There are plenty of startups that say they’re making it easier to buy a home. There are fewer startups that are promising to make it easier to buy a home as an income-producing property. Among these is Roofstock, a four-year-old, Oakland, Ca.-based online marketplace where buyers and sellers buy and sell rental homes in more than 70 U.S. markets — homes with tenants residing in them oftentimes. The idea: both institutional and retail investors can buy and sell homes without forcing renters to leave their homes; buyers can also presumably generate income from day one.
It’s a huge market to chase after. Though there’s an assortment of (huge) estimates out there, Rooftstock pegs the single-family rental
market at a whopping $3 trillion. Investors just gave the company with fresh $50 million to go after it more aggressively, too. Earlier backer SVB Capital led the round, but it was joined by Citi Ventures, Fort Ross Ventures and 7 Global Capital, as well some other earlier investors, like Khosla Ventures, Bain Capital Ventures, Lightspeed Venture Partners and Canvas Ventures.
The company, which says it has facilitated more than $2 billion worth of transactions since launching, isn’t willing to talk about its post-money valuation (it has now raised roughly $125 million altogether). But its cofounder and CEO, Gary Beasley, answered some of our other questions this morning.
TC: How, or where, does the company drum up inventory?
GB: Roofstock’s properties come from a variety of sources, including individual property owners directly, brokers and agents who represent owners of investment properties, property management companies, listing services, and institutions. Last year the number of home sellers on Roofstock’s marketplace increased by 10 times.
TC: Is there anything preventing new landlords from increasing the rent of tenants as soon as a property changes hands?
GB: Landlords need to honor existing leases and follow local laws and regulations when contemplating rent increases.
TC: Does Roofstock have partnerships with real estate brokers? How does it work?
GB: Brokers are natural partners for Roofstock, and there are many individual brokers and agents listing their clients’ homes to sell on the Roofstock marketplace. [We also provide them the ability to] list tenant-occupied properties on our marketplace, which has been difficult to do through traditional channels.
TC: Who determines pricing — Roofstock or the sellers?
GB: Sellers ultimately determine the pricing and sale strategy [but we] provide sellers with several data-driven tools to help them set a listing price, including comparable sales values, probabilities of sale at various prices, and estimates of days-to-sell. We also provide sellers with the ability to field offers on homes or list at a non- negotiable price. Nearly all sellers on Roofstock select the option to field all offers.
TC: Do you use any other information ‘hubs’ to assess the value of properties?
GB: We combine our data with various third-party sources, like Corelogic, House Canary, and Zillow to give investors a portrait of a property that includes valuation, neighborhood rating, comparisons with similar homes, as well as other tools and information.
TC: How does Roofstock get paid?
GB: We make money through each transaction. We charge 2.5 percent to sellers, and .5 percent to buyers.
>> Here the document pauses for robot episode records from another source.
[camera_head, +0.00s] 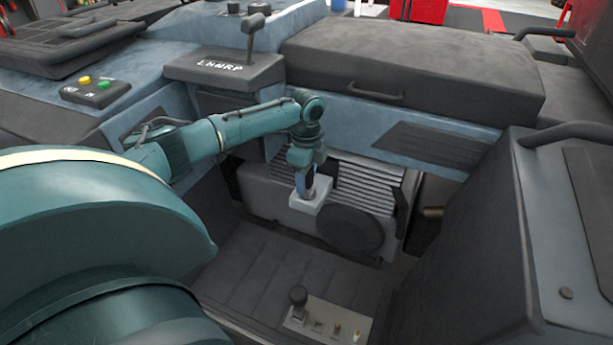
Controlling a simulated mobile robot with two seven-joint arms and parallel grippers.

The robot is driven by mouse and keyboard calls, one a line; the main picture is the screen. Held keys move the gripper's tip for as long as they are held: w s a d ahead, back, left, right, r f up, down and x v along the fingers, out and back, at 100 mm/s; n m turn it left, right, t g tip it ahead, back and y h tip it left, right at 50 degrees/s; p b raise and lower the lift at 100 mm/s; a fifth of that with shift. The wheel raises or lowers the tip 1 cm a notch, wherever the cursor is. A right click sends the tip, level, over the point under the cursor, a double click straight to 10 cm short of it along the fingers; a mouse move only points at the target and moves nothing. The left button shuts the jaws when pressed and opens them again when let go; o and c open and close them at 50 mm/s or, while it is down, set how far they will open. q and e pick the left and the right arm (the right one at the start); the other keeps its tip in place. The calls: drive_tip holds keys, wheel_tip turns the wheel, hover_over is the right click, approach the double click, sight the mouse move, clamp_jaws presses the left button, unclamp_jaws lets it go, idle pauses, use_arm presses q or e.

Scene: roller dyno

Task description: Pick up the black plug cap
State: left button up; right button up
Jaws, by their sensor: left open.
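My left gripper (304,184) reaches down from the teal arm into the open bay. It is open, with its tips just above a pale grey block (312,200) on the front of the ribbed grey unit. A small dark piece shows at the fingers, over the block; it may be the black plug cap, but it is too small and too covered to tell whether it is that or part of the gripper. I see no clear grip on anything. My right gripper is not in view.
A large round black disc (349,229) is just below the block. A pale panel (328,321) with a black knob and small brass-coloured fittings lies at the bottom. A dark side wall (470,250) bounds the bay at right. A lever box (224,69) stands behind the arm.

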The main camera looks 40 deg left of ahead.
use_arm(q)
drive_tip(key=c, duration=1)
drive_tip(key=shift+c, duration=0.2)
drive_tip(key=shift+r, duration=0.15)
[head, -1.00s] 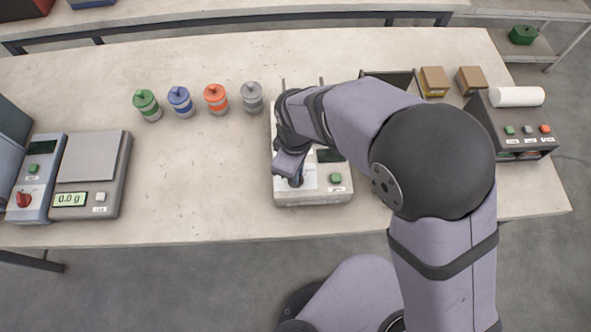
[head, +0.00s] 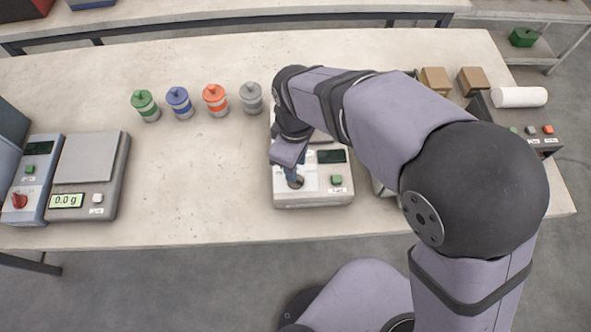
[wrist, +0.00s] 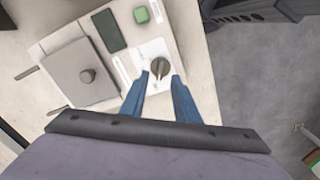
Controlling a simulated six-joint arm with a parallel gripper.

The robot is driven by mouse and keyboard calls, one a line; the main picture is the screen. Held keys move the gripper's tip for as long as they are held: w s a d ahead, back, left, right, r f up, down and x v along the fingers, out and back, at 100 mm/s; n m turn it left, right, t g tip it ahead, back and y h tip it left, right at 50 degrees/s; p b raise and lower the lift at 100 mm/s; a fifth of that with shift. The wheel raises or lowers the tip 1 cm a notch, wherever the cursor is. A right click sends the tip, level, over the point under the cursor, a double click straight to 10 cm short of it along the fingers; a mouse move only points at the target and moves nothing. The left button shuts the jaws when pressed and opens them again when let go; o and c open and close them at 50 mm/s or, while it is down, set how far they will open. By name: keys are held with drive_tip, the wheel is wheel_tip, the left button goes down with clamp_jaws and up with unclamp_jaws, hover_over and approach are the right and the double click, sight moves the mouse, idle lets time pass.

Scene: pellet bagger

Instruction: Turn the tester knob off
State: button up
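The tester (head: 342,197) is a pale box in the middle of the bench with a dark display and a green button. Its dark round knob (head: 297,181) is on a white panel at the front left. In the wrist view the knob (wrist: 158,67) shows clearly, with a raised grip bar. My gripper (wrist: 160,75) is open, its blue fingers spread on either side of the knob's near edge. I see no finger touching it. In the head view my gripper (head: 296,171) is just above the knob, and my arm hides the tester's back.
A grey device with a red knob (head: 20,201) and a scale (head: 88,158) reading 0.0 g stand at the left. Several capped jars, one of them orange (head: 215,101), line the back. Small boxes (head: 473,80) and a dark machine (head: 535,131) are at the right.

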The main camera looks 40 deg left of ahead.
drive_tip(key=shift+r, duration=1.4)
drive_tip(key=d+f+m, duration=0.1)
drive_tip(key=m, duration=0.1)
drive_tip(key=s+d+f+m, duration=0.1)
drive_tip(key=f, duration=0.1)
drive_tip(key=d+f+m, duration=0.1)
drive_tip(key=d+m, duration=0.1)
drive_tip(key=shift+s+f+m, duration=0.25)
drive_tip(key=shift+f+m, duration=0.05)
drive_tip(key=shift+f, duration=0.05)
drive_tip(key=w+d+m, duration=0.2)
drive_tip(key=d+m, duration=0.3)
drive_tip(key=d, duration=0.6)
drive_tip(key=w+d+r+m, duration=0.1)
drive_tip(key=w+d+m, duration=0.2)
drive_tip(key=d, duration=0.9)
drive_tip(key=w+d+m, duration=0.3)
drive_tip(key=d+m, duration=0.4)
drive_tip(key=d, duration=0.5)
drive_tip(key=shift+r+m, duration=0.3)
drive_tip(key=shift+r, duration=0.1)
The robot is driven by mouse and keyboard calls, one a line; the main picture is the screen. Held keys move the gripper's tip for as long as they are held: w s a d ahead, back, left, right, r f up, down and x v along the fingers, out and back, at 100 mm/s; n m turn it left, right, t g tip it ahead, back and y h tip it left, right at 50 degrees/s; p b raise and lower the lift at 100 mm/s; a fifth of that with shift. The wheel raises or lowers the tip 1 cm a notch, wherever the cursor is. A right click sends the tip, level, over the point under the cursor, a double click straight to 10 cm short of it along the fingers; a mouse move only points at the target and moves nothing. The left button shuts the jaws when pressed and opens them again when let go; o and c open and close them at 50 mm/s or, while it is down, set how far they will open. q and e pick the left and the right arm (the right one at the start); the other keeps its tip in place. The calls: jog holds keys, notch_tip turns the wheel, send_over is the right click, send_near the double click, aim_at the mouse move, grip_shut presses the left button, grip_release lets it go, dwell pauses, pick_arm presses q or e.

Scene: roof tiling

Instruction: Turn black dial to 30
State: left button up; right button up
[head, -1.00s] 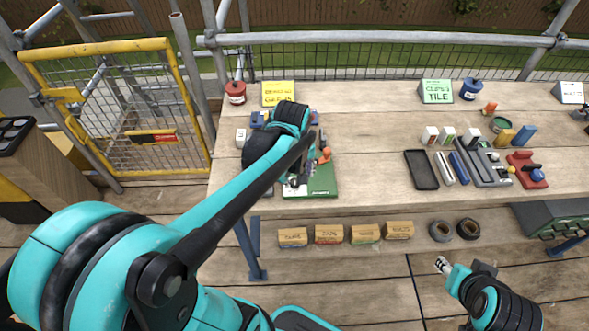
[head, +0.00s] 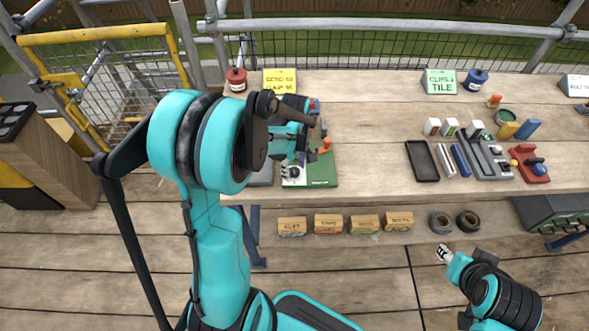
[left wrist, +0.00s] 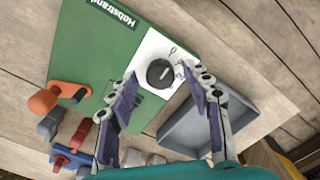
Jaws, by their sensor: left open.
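The black dial (left wrist: 160,73) is a round knob with a light pointer mark. It sits on a white plate (left wrist: 184,50) on the green board (left wrist: 92,45) in the left wrist view. My left gripper (left wrist: 160,79) is open, its two fingers to either side of the dial in that view; I cannot tell whether they touch it. In the head view the green board (head: 322,172) lies at the front left of the bench, and my left gripper (head: 293,168) is over its left part, hiding the dial. My right gripper (head: 445,254) is low at the right, away from the board.
A grey tray (left wrist: 240,122) lies beside the green board. An orange-handled tool (left wrist: 45,101) and a red and blue clamp (left wrist: 68,160) are near its other side. A black tray (head: 422,161) and several tools lie farther right. Bare bench lies between.

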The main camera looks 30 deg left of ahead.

TC: How long on average does it take to sell a house?
GB: The majority of properties that sell on Roofstock go under contract within 15 days or less, which is significantly faster than the industry standard.
TC: How many properties has Roofstock sold thus far?
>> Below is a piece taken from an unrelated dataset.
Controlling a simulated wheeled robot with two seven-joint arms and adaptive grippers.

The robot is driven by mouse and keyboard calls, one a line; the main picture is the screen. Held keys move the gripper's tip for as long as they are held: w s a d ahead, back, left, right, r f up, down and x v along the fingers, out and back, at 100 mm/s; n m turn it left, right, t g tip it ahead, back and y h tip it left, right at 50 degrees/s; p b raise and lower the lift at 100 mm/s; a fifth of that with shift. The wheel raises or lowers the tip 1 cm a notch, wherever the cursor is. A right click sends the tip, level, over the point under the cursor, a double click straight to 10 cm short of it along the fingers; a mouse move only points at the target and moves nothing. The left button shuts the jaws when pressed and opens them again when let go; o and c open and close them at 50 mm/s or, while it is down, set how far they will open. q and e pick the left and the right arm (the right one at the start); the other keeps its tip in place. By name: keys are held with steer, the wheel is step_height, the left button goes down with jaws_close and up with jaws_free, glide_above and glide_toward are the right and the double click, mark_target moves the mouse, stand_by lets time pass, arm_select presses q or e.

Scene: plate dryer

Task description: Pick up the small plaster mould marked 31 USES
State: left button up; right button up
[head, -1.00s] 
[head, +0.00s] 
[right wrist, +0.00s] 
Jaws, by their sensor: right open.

GB: We’ve facilitated more than $2 billion of transactions on our marketplace since we launched, and as of the fourth quarter of last year, our run rate was about 500 home transactions per month. It’s been extremely popular with the next generation of investors: 75% of our users are first-time real estate investors, and more than half are under 35.
TC: You operate in more than 70 U.S. markets. Where are you seeing the most transactions?
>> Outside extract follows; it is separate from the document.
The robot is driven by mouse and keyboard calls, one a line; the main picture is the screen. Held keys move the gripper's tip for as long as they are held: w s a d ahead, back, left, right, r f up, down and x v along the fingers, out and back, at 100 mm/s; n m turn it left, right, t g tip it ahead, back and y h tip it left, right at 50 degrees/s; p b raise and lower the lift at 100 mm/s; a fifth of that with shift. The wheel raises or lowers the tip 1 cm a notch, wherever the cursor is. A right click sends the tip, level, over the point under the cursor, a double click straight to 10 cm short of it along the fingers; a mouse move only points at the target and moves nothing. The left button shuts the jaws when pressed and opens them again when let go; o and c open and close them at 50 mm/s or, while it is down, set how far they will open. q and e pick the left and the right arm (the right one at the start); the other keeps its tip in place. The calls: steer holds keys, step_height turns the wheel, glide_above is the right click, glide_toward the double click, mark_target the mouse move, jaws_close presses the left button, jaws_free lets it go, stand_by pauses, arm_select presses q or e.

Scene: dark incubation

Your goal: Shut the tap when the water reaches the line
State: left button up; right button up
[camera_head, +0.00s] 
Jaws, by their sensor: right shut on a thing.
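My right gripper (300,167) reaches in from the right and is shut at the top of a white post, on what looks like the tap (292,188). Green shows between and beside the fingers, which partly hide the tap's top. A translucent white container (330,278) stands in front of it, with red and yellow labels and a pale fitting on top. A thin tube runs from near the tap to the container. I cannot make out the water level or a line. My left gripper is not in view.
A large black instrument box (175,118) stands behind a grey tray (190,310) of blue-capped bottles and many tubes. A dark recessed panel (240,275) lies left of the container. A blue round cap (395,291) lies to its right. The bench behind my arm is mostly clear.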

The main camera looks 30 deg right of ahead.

GB: The top markets on are Atlanta, Memphis, Indianapolis, Jacksonville and the greater Chicago area.
TC: How might a downturn in the economy impact the company’s business?
GB: Broadly speaking, single-family rentals have historically been a strong investment option during economic downturns. During the 2007 to 2011 housing downturn, rental rates [showed] positive rent growth despite broader economic conditions.